What is being asked: Give the number of lines in this listing that contain the word "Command", and nothing else.

Raw data:
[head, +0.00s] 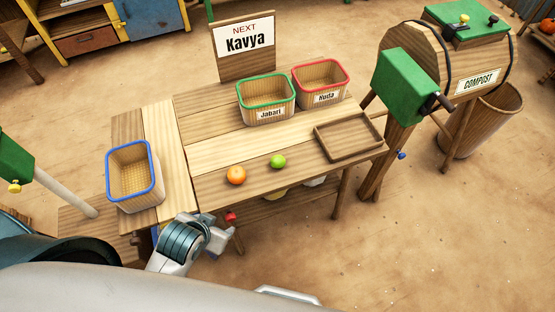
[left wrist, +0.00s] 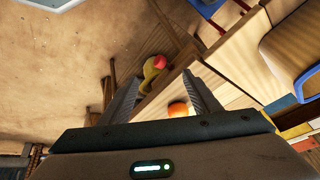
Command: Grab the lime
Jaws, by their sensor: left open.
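The lime (head: 278,161) is a small green fruit on the wooden table (head: 225,190), right of an orange (head: 236,175). I cannot make out the lime in the left wrist view. My left gripper (head: 222,236) is in front of the table's near left corner, apart from the lime and nearer to me. In the left wrist view the jaws (left wrist: 165,90) are spread with nothing held, and the orange (left wrist: 178,109) shows between them, beyond the fingers. My right gripper is not in view.
A blue-rimmed basket (head: 134,174) stands left. Green-rimmed Jabari (head: 266,98) and red-rimmed Huda (head: 320,84) baskets stand at the back. An empty tray (head: 348,137) lies right of the lime. The "Kavya" sign (head: 245,48) is behind; the compost machine (head: 405,85) stands right.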

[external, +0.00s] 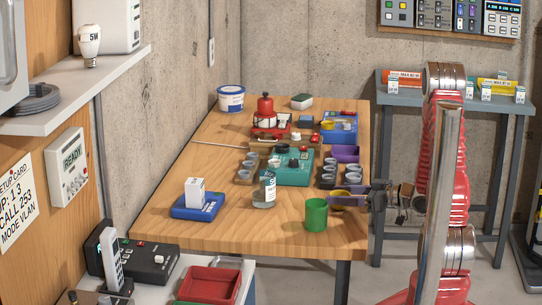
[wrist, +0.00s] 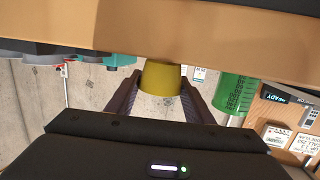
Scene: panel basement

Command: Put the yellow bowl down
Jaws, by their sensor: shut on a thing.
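The yellow bowl (wrist: 160,78) is between the two dark fingers of my gripper (wrist: 158,98) in the wrist view, which is turned upside down. My gripper is shut on it. In the external view the bowl (external: 337,207) shows at the right front part of the wooden table (external: 240,228), partly hidden by a finger. My gripper (external: 352,199) reaches in from the right over the table's edge. The bowl is at or just above the tabletop; I cannot tell whether it touches.
A green cup (external: 316,214) stands close to the left of the bowl. Trays with grey cups (external: 353,178) lie just behind it. A glass jar (external: 264,190) and a blue tray (external: 197,207) stand farther left. The table's front right corner is bare.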

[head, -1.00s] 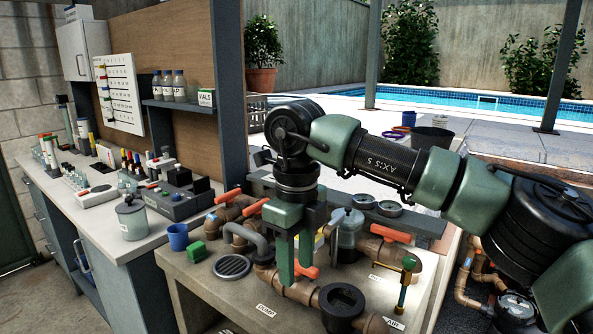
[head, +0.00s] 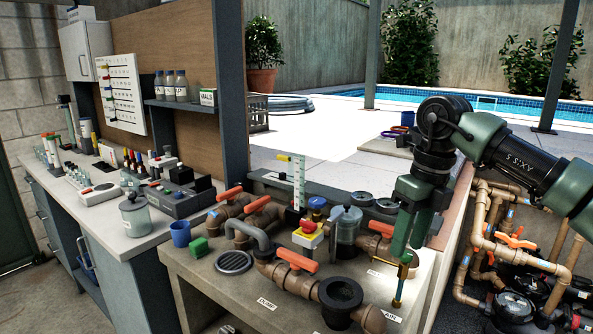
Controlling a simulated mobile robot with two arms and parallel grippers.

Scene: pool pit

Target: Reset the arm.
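My right gripper (head: 409,252) hangs fingers-down over the right part of the pool bench, its arm coming in from the right. Its two green fingers stand apart with a gap between them, and I see nothing held. The fingertips overlap the top of a small upright brass fitting (head: 399,288) in the picture; I cannot tell whether they touch it. My left gripper is not in view.
More pipes (head: 484,225) and pumps lie at lower right. A counter with bottles stands left.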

Result of the exercise: 2